● **TASK BRIEF**
Leave the pictures out and retype the lines from the beginning through the line with "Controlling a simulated", both ends included.
◆ ◆ ◆ ◆
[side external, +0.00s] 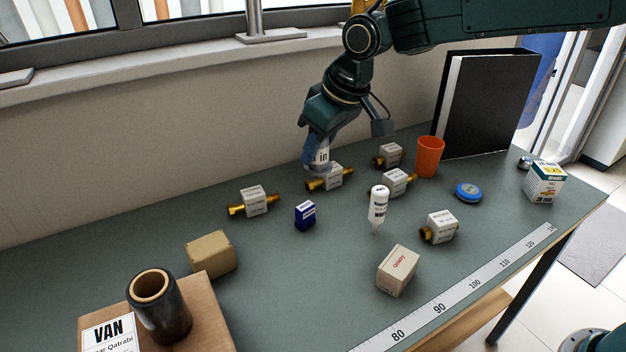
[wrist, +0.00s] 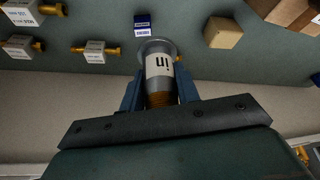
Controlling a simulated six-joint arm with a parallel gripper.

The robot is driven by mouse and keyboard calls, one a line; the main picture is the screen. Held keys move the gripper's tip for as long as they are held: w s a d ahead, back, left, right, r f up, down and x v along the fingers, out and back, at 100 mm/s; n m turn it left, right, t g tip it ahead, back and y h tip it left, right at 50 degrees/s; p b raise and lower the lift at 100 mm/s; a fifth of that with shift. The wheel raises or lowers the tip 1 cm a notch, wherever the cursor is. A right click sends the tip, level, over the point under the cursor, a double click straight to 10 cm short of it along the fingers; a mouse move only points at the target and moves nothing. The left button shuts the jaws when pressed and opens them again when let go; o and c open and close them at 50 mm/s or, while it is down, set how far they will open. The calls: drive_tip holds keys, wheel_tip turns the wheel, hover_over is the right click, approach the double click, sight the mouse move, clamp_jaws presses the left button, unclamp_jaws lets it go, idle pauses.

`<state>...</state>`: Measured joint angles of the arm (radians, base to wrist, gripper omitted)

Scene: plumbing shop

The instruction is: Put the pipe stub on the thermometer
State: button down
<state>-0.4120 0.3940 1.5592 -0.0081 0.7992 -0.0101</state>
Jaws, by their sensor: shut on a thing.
◆ ◆ ◆ ◆
● **SOLUTION FOR THIS EXERCISE**
[side external, +0.00s] 
[wrist, +0.00s] 
Controlling a simulated six-joint arm with a parallel gripper.

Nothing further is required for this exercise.